→ SHORT PROBLEM
Please report every line from the material that contains the word "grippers".
::: DATA SEGMENT :::
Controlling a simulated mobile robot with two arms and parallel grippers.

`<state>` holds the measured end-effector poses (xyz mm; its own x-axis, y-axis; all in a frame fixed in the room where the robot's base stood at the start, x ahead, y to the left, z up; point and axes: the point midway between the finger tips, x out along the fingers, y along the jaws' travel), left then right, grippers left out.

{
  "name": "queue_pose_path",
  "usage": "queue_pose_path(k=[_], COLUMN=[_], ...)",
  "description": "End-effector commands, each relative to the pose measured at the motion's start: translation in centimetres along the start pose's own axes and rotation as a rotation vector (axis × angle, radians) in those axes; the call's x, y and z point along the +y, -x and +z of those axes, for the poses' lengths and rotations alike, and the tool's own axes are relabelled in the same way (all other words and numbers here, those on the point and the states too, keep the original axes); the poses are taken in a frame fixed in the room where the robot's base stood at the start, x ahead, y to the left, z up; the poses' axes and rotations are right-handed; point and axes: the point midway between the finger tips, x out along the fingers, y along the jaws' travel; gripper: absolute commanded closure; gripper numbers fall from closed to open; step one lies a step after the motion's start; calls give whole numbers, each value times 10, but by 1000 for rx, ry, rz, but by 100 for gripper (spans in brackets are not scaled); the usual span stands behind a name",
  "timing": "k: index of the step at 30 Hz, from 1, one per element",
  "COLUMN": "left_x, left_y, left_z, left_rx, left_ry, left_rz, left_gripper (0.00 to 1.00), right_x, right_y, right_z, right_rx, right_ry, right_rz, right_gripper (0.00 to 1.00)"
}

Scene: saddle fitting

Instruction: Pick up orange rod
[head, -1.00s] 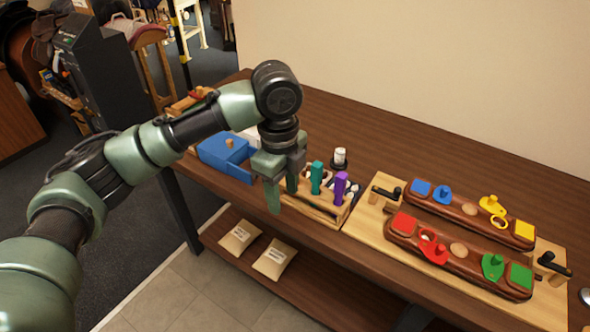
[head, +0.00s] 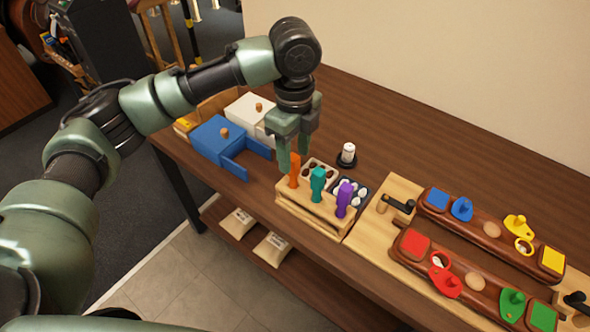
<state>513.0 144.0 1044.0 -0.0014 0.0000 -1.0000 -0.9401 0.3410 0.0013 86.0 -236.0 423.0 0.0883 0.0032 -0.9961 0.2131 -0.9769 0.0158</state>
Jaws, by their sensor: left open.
:::
→ SOLUTION TO THIS EXERCISE
Controlling a simulated mobile robot with two arms and parallel grippers.
`<state>` holds the measured end-effector poses (xyz mm; its own x-axis, y-axis; all in a frame fixed in the room where the robot's base stood at the start, x ahead, y to the left, z up; point and axes: the point midway between the finger tips, x out along the fingers, y along the jaws' travel), left then right, grippers left out.

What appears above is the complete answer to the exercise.